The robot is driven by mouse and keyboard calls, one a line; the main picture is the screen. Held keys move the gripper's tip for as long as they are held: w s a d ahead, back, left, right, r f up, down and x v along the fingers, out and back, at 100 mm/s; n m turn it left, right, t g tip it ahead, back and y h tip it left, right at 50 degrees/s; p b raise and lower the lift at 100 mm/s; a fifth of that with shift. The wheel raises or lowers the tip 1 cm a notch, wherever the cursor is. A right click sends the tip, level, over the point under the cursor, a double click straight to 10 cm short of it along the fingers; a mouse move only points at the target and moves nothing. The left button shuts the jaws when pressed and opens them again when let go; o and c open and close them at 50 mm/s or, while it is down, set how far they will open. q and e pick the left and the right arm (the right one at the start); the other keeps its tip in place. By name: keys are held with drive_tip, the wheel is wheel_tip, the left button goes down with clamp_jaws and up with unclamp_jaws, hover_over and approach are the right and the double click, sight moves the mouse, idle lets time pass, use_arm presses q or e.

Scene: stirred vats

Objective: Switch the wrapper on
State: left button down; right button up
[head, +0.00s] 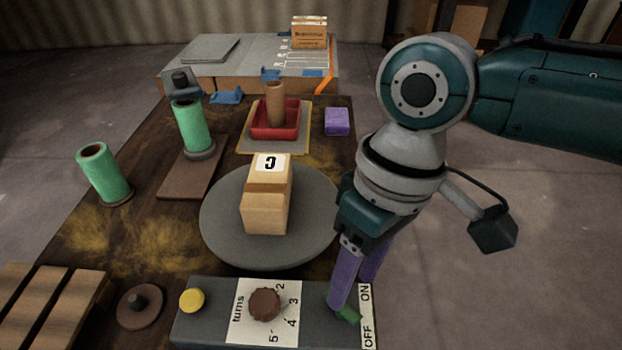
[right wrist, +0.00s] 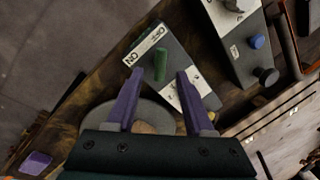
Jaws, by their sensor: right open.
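The wrapper's grey control box (head: 215,322) stands at the near edge of the table. It carries a green switch lever (head: 348,315) beside a white OFF/ON strip (head: 366,314). The finger partly hides the lever in the head view; the right wrist view shows the lever (right wrist: 161,65) more fully. I cannot tell which side it is set to. My right gripper (right wrist: 160,74) is open, with purple fingers pointing down at the lever, which shows between the tips; contact is unclear. A brown dial (head: 265,304) marked "turns" and a yellow button (head: 191,300) are on the box. My left gripper is out of view.
A tan carton (head: 267,200) labelled C sits on the round grey turntable (head: 222,222) behind the box. Green rolls (head: 105,174) stand to the left. A red tray (head: 262,130) and purple block (head: 337,121) are farther back. Wooden slats (head: 50,305) lie at near left.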

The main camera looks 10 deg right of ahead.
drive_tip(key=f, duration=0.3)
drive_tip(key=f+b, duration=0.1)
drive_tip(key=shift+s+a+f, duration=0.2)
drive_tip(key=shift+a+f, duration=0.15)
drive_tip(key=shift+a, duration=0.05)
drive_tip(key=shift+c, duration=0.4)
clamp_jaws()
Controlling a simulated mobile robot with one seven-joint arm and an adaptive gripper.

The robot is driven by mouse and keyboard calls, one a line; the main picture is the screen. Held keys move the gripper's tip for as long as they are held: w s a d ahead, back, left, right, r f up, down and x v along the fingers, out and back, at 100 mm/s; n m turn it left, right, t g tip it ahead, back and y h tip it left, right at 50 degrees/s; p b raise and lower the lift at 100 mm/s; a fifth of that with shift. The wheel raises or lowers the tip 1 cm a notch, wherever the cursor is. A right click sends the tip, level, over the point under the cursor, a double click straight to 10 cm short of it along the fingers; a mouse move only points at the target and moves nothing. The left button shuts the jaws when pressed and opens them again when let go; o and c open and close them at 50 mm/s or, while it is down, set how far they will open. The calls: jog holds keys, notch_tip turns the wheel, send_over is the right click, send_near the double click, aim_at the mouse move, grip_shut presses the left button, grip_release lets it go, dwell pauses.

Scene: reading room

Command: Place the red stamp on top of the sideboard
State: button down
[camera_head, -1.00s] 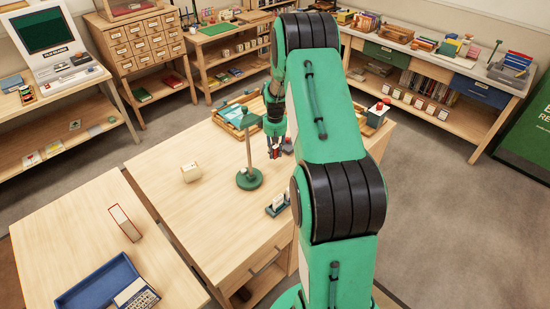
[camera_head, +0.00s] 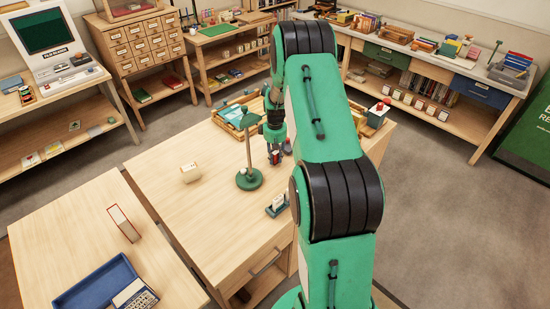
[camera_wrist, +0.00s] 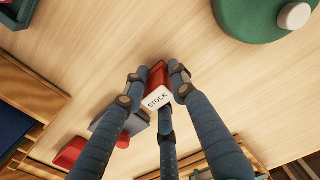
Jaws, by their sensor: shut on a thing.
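The red stamp (camera_wrist: 157,76), with a white end face lettered "STOCK", is between the fingers of my gripper (camera_wrist: 158,80) in the wrist view. The blue-grey fingers are shut on it. In the head view my gripper (camera_head: 274,157) is low over the wooden worktable (camera_head: 205,215), right of a green round-based stand. The stamp is mostly hidden there by the fingers, and I cannot tell whether it touches the tabletop. A long wooden unit (camera_head: 463,136) with green and blue drawers, apparently the sideboard, stands along the back right wall. Its top holds several books and boxes.
The green stand (camera_head: 249,180) is close left of my gripper. A wooden tray (camera_head: 238,115) is behind. A grey block (camera_wrist: 108,124) and another red item (camera_wrist: 70,152) lie near the fingers.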

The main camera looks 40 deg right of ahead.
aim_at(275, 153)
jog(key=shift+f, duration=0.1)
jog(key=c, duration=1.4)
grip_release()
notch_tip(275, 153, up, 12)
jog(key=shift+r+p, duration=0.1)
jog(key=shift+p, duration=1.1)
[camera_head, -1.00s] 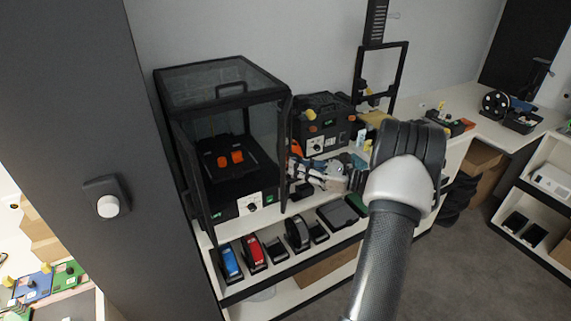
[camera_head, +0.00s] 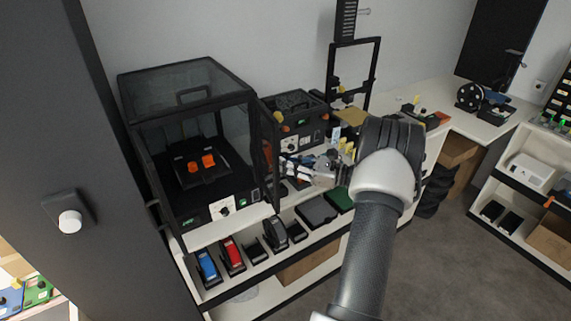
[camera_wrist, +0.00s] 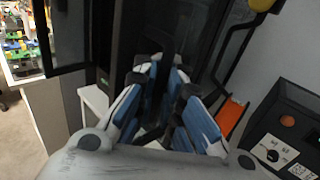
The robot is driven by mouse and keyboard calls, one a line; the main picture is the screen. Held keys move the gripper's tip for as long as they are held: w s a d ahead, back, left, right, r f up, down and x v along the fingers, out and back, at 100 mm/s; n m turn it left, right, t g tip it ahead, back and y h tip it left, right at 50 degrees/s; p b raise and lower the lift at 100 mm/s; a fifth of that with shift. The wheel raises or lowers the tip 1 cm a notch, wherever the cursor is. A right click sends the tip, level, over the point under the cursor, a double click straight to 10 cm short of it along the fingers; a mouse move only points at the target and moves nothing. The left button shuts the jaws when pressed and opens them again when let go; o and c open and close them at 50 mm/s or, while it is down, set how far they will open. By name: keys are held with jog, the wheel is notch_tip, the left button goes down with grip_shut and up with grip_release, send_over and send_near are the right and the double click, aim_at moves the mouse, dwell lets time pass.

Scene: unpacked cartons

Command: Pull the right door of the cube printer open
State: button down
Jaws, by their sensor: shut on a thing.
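The cube printer (camera_head: 190,88) is a black-framed box with clear panels on the white bench, left of centre in the head view. Two orange parts (camera_head: 201,162) sit on the dark bed inside. Its right door (camera_head: 270,158) stands swung outward at the printer's right front. My gripper (camera_head: 284,166) is at this door's edge, coming from the right. In the wrist view, the blue-padded fingers of my gripper (camera_wrist: 163,75) are shut on a dark upright part of the door (camera_wrist: 180,30). The exact grip point is partly hidden by the fingers.
A black control box (camera_head: 291,115) stands close right of the printer, behind my gripper. Blue (camera_head: 206,267) and red (camera_head: 232,255) tape dispensers sit on the shelf below. A dark cabinet side (camera_head: 60,130) is at the left. Grey floor at the right is clear.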

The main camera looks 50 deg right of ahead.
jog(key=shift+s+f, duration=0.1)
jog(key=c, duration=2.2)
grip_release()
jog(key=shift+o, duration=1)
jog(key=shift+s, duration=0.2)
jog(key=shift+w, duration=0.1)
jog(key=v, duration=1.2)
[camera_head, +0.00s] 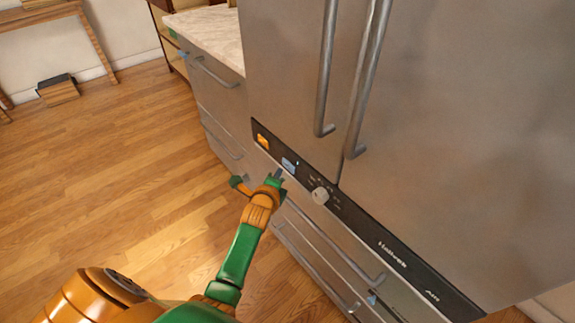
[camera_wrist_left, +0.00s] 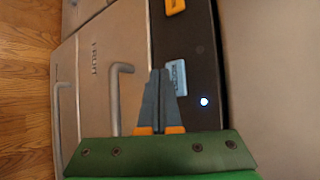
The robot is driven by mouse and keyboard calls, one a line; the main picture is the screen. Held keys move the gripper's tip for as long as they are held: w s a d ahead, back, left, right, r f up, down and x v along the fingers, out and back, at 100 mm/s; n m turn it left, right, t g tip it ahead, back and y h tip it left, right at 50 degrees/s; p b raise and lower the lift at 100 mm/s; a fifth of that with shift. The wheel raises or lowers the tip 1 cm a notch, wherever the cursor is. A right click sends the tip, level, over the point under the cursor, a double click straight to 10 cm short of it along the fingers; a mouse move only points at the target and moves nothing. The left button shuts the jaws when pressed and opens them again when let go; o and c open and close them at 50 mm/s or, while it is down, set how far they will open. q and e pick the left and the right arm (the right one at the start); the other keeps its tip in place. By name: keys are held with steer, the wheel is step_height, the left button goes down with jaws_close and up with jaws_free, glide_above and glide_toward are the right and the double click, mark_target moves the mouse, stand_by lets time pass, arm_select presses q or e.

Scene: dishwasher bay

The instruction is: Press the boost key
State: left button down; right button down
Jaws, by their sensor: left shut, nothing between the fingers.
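A dark control panel (camera_head: 375,228) runs along the front of the steel appliance. At its left end is an orange key (camera_head: 263,141), and to the right of it a pale blue-grey key (camera_head: 289,165). I cannot read which one is marked boost. My left gripper (camera_head: 279,174) is shut and empty, its tips close to the pale key. In the left wrist view the gripper (camera_wrist_left: 160,72) points at the panel, its tips just beside the pale key (camera_wrist_left: 176,78). Contact cannot be told. The orange key (camera_wrist_left: 175,6) is at the top edge. My right gripper is not in view.
A round pale knob (camera_head: 320,195) sits right of the keys. A small light (camera_wrist_left: 204,101) glows beside the pale key. Long door handles (camera_head: 327,70) hang above the panel, and drawer handles (camera_head: 325,240) lie below. Wood floor (camera_head: 120,170) is open at left.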

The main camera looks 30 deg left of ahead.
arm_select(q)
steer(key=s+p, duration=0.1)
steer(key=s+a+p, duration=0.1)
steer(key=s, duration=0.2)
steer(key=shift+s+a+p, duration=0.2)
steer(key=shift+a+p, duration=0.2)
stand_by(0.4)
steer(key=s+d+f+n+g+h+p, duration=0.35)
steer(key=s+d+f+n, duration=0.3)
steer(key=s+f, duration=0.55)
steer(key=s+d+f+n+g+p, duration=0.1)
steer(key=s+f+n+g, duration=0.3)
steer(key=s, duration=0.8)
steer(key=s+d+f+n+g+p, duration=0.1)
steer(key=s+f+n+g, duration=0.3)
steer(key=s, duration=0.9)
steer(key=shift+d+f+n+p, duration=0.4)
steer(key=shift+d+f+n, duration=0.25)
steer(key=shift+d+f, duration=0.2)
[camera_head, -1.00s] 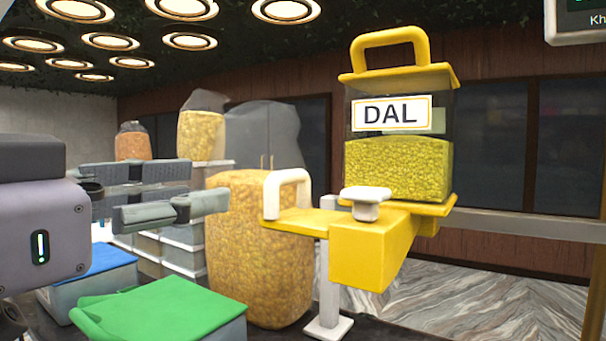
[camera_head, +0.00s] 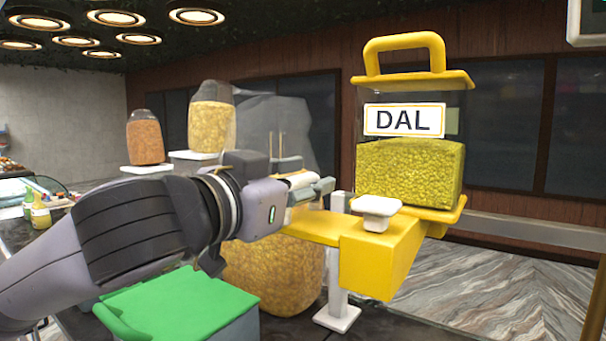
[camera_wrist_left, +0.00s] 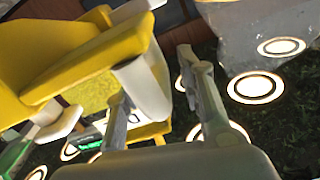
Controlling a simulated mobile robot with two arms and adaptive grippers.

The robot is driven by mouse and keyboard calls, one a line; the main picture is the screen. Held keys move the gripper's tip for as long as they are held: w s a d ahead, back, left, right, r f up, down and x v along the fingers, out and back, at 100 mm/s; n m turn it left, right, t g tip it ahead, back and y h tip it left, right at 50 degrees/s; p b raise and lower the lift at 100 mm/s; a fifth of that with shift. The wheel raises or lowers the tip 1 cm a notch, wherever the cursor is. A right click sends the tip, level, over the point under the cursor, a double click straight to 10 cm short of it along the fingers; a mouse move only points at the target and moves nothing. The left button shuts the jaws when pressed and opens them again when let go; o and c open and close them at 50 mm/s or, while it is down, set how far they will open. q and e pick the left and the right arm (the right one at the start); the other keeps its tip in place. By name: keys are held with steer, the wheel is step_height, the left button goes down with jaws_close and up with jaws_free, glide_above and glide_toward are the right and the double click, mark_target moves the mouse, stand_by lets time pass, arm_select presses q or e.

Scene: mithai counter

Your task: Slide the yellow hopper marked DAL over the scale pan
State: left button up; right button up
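The yellow hopper marked DAL (camera_head: 410,160) stands upright, a clear body with yellow lid and base, part filled with yellow dal. It rests on a yellow arm (camera_head: 380,255) carried by a white post. A white handle (camera_head: 303,178) at the arm's left end is partly hidden by my left gripper (camera_head: 322,188). In the left wrist view, my left gripper (camera_wrist_left: 155,85) has its fingers apart; the white handle (camera_wrist_left: 138,85) appears close to the left finger. I cannot tell if they touch. I cannot make out the scale pan. My right gripper is not in view.
A green-lidded box (camera_head: 180,305) lies below my left arm. A large bag of golden snacks (camera_head: 275,275) stands behind and below the gripper. Jars (camera_head: 212,125) stand at the back left. A white knob (camera_head: 376,212) sits on the yellow arm.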

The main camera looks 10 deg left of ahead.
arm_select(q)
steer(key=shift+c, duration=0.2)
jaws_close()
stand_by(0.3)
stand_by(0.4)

================

**DIRECTIONS FOR THIS TASK**
Your task is to collect every line above that contains the word "adaptive".

**RESPONSE TO THE TASK**
Controlling a simulated mobile robot with one seven-joint arm and an adaptive gripper.
Controlling a simulated mobile robot with two arms and adaptive grippers.

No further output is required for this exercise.